What lines of the data hold the string "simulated"? Pull each one out.

— BEGIN LISTED RECORDS —

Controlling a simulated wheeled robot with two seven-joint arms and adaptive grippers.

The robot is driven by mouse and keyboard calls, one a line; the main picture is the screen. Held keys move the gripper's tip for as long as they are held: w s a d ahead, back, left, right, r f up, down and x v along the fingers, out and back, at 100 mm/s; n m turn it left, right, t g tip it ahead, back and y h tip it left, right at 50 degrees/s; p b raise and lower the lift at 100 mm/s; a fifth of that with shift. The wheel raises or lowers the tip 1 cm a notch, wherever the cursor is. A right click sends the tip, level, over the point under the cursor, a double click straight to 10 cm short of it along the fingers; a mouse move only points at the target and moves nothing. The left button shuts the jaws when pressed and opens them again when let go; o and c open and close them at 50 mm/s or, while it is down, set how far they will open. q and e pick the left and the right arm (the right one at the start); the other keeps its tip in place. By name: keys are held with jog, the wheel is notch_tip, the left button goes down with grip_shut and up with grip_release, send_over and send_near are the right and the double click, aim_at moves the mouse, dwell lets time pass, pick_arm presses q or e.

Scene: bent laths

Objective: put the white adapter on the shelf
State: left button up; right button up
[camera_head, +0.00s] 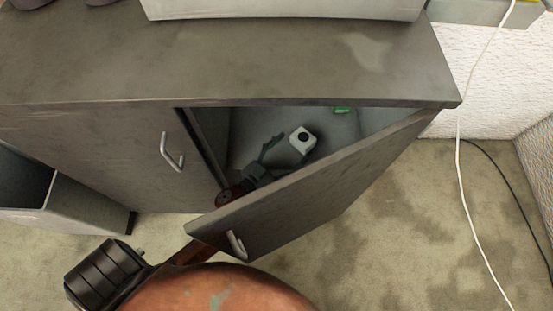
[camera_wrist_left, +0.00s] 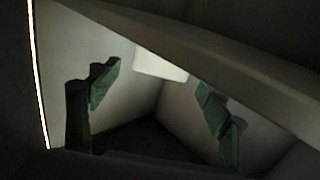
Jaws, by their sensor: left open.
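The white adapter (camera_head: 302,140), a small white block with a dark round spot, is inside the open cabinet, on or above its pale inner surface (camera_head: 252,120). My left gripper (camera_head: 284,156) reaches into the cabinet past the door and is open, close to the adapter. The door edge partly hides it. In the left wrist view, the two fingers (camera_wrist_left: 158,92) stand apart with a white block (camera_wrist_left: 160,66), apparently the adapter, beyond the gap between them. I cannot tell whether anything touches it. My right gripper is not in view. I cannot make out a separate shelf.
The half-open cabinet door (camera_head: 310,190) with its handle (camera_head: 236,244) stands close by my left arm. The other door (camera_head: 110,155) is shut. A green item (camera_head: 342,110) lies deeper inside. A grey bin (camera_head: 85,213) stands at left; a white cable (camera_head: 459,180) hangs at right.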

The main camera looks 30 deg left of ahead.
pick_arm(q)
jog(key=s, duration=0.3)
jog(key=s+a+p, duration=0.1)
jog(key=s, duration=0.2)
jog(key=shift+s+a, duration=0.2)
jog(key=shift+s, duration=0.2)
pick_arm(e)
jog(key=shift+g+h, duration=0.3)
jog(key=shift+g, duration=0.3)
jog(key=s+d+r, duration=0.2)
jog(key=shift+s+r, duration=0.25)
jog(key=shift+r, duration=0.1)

— END LISTED RECORDS —
— BEGIN LISTED RECORDS —

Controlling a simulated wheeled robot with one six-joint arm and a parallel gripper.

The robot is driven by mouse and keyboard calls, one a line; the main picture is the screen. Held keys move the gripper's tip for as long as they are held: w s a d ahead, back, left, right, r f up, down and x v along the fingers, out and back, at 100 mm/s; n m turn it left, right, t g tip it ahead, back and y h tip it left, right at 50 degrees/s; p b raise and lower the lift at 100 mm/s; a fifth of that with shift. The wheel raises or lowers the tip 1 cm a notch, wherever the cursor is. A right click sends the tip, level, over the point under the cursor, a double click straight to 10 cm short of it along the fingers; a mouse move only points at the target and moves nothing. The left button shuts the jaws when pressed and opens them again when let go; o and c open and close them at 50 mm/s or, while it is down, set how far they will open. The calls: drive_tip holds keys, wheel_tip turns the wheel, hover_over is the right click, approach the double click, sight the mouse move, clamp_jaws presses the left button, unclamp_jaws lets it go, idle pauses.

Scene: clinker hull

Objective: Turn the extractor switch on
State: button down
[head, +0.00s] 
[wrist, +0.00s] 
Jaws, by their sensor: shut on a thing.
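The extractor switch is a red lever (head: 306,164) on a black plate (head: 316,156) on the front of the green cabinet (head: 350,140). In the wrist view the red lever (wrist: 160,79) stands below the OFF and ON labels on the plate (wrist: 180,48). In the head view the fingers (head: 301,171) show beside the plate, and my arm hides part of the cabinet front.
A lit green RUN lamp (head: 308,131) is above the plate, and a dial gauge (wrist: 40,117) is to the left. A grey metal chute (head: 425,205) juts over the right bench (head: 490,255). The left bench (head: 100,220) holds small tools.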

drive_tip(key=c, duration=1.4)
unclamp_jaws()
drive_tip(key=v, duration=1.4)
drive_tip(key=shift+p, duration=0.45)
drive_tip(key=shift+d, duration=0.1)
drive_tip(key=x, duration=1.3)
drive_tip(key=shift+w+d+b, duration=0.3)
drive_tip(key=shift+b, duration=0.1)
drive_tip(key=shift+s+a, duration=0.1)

— END LISTED RECORDS —
— BEGIN LISTED RECORDS —

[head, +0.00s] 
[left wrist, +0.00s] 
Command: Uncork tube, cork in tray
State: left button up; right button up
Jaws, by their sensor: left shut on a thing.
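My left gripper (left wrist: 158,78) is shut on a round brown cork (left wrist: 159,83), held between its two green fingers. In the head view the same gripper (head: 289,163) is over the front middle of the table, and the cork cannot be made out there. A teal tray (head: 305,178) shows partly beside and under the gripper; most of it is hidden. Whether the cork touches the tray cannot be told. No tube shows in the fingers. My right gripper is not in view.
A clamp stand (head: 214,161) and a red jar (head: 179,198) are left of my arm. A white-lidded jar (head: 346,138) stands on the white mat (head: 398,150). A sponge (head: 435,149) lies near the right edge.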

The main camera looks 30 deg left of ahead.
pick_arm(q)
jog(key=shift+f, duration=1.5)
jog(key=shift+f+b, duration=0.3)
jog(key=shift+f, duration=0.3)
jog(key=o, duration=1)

— END LISTED RECORDS —

RESULT OF THIS TASK.
Controlling a simulated wheeled robot with two seven-joint arms and adaptive grippers.
Controlling a simulated wheeled robot with one six-joint arm and a parallel gripper.

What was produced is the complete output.